In the records below, find the line containing "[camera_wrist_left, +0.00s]" and the line containing "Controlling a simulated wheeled"; please repeat exactly the lines from one to the other, both included, and nothing more.

## Begin Given information

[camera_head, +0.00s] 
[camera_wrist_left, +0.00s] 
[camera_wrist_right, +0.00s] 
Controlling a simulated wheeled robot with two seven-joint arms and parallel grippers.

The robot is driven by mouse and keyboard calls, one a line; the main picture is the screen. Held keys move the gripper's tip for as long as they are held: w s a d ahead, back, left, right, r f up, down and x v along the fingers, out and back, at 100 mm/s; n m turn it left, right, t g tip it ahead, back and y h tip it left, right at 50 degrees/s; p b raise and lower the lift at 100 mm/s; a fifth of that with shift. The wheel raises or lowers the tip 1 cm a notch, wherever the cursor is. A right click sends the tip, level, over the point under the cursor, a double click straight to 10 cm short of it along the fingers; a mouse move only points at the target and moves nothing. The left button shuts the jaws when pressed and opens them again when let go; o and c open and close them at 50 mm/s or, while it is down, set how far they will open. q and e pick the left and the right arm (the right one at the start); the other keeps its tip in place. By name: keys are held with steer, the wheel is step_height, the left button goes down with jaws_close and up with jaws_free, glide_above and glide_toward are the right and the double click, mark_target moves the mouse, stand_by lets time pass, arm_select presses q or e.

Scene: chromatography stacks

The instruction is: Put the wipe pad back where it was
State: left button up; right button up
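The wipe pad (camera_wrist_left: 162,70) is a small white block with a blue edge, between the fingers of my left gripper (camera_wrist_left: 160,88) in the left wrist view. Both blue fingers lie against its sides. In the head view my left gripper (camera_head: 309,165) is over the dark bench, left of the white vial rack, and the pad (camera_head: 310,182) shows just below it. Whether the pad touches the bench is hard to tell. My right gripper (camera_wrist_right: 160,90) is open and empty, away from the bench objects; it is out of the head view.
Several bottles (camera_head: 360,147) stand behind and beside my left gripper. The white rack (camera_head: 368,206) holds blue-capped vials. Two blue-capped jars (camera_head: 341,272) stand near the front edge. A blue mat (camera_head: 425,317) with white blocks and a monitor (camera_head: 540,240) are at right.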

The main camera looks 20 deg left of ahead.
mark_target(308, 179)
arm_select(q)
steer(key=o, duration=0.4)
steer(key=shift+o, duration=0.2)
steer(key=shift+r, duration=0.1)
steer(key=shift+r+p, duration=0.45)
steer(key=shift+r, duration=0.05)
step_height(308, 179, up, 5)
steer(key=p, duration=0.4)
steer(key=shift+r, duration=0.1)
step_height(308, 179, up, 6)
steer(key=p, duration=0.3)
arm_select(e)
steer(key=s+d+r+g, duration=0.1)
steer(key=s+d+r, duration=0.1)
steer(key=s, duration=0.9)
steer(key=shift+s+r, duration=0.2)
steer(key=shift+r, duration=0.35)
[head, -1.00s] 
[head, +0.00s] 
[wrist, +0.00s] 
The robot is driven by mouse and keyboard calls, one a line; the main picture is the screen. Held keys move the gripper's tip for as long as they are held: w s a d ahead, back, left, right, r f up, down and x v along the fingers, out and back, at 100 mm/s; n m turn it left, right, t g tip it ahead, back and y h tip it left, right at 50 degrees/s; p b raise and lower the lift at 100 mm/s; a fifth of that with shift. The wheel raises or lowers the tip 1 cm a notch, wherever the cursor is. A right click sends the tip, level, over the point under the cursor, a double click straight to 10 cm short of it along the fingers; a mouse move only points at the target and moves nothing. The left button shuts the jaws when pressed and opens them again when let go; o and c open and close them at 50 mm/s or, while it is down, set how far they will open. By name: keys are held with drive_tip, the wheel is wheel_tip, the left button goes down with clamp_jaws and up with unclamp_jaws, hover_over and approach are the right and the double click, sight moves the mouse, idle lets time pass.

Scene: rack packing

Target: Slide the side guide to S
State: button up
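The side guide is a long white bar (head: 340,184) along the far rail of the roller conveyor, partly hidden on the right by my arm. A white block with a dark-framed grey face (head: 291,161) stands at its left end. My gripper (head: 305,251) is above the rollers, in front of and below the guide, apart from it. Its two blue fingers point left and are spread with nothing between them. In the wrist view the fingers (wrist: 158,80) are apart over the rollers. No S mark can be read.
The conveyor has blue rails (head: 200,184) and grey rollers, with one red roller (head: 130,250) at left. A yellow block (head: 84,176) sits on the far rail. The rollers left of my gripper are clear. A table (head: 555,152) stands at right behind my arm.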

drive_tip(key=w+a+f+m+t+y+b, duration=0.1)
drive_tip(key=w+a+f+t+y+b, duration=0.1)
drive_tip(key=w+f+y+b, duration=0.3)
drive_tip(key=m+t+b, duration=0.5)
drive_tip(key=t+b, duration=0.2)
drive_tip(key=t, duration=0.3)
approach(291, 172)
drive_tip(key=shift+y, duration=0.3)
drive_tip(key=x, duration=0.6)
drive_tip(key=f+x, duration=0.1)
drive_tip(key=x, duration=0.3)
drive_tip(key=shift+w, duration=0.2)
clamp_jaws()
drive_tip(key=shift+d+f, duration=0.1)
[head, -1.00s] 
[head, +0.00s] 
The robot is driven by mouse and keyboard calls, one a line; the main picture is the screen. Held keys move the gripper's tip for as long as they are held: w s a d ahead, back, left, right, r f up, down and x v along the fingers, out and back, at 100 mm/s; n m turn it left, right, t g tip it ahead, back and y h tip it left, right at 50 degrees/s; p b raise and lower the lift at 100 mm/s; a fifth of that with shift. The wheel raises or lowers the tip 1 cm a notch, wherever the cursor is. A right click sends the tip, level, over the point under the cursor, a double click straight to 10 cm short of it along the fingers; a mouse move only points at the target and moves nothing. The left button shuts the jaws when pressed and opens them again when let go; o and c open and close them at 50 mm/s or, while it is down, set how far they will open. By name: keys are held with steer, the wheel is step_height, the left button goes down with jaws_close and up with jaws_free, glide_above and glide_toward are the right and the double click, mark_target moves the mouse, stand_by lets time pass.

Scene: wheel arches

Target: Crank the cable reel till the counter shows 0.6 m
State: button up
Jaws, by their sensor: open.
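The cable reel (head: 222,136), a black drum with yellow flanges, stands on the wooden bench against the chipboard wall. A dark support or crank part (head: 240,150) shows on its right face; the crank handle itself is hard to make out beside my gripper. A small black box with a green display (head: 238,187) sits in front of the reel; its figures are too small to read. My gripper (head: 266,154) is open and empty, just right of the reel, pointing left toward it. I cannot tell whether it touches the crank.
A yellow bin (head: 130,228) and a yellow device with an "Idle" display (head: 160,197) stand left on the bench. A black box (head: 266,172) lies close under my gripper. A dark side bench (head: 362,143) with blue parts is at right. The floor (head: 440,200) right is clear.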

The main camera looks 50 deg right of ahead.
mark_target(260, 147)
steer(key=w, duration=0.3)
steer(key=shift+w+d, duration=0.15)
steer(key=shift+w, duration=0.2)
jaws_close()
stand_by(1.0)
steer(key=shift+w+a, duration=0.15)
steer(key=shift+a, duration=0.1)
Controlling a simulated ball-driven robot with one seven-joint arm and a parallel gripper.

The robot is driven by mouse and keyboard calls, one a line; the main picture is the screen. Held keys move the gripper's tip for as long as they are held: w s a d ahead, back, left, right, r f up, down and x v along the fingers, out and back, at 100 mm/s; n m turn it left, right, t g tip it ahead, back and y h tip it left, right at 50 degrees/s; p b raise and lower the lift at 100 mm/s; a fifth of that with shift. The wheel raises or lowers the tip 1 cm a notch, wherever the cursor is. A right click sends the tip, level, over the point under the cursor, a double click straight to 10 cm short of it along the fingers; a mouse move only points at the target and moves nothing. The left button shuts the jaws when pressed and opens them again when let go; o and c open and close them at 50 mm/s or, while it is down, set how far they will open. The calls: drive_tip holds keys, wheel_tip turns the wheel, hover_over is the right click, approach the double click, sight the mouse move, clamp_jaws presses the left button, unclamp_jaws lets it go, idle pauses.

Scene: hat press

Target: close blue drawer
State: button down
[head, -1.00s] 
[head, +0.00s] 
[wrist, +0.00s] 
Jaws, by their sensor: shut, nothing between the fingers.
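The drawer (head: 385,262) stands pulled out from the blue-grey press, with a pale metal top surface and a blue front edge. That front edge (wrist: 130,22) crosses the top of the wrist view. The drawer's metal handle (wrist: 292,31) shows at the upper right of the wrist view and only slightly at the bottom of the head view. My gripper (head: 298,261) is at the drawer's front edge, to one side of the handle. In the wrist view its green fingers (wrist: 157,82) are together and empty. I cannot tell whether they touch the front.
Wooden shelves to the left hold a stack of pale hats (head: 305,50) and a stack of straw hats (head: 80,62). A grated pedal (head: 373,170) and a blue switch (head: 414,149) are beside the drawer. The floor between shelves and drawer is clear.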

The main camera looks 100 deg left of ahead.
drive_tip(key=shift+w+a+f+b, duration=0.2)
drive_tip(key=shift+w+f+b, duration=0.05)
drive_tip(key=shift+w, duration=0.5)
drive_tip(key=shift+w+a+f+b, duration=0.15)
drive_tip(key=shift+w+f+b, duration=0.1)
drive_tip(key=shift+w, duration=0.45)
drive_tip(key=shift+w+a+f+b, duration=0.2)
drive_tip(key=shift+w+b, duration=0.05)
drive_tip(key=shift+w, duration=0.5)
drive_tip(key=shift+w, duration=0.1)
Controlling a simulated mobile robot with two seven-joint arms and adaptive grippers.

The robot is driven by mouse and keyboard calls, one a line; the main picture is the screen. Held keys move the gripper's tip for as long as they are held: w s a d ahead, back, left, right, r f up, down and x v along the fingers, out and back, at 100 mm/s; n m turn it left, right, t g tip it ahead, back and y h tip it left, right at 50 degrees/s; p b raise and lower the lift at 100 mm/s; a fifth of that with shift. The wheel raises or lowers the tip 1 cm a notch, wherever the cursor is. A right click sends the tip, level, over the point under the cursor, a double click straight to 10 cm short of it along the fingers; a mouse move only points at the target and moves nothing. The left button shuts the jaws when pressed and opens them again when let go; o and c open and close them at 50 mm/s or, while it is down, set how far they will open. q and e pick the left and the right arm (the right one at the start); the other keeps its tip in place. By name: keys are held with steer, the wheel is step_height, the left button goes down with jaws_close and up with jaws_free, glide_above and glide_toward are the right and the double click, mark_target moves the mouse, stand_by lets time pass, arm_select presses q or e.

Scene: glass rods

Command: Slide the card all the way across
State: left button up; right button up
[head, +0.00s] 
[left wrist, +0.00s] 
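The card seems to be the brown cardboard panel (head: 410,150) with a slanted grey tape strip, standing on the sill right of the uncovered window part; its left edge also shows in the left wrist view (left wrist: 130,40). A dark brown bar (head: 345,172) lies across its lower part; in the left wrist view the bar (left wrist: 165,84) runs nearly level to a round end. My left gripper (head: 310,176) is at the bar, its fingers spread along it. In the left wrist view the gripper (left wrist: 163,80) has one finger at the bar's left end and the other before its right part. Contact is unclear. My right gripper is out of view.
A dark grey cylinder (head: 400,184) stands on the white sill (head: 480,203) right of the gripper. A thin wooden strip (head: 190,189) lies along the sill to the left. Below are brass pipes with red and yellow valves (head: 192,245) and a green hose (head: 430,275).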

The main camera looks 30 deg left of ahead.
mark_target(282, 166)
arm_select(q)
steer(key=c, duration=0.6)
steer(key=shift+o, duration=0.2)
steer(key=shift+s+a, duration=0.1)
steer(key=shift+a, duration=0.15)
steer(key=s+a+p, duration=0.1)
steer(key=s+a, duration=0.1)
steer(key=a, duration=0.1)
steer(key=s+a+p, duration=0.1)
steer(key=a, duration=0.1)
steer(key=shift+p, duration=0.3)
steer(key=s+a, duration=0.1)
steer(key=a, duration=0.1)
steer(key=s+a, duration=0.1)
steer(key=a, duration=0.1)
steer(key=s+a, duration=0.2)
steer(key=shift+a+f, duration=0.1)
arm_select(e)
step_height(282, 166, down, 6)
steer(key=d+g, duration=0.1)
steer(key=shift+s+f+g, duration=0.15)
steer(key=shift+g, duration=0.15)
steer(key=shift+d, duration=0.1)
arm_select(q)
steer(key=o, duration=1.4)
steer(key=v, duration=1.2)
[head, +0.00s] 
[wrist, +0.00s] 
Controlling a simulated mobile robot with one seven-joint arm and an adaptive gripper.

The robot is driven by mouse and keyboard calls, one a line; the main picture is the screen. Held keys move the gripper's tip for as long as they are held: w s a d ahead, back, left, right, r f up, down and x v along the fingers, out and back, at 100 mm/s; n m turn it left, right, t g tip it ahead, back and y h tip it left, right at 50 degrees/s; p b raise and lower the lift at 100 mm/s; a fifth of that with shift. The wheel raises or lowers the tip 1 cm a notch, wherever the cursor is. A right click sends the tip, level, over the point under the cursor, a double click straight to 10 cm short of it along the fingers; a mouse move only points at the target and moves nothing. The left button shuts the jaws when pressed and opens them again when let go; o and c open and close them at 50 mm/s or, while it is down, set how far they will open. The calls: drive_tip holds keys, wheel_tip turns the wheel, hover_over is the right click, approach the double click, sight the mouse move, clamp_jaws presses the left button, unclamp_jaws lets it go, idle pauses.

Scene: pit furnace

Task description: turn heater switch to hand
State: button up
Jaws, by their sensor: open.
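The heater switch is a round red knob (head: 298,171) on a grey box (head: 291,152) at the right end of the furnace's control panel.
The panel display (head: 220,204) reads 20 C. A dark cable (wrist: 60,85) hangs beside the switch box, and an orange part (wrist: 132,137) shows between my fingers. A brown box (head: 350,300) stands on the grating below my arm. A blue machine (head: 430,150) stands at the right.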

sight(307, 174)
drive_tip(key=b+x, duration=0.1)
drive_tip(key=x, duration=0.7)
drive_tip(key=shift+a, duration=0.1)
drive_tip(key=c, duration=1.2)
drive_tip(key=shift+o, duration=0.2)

## End Given information

> [Final result]:
[camera_wrist_left, +0.00s] 
[camera_wrist_right, +0.00s] 
Controlling a simulated wheeled robot with two seven-joint arms and parallel grippers.

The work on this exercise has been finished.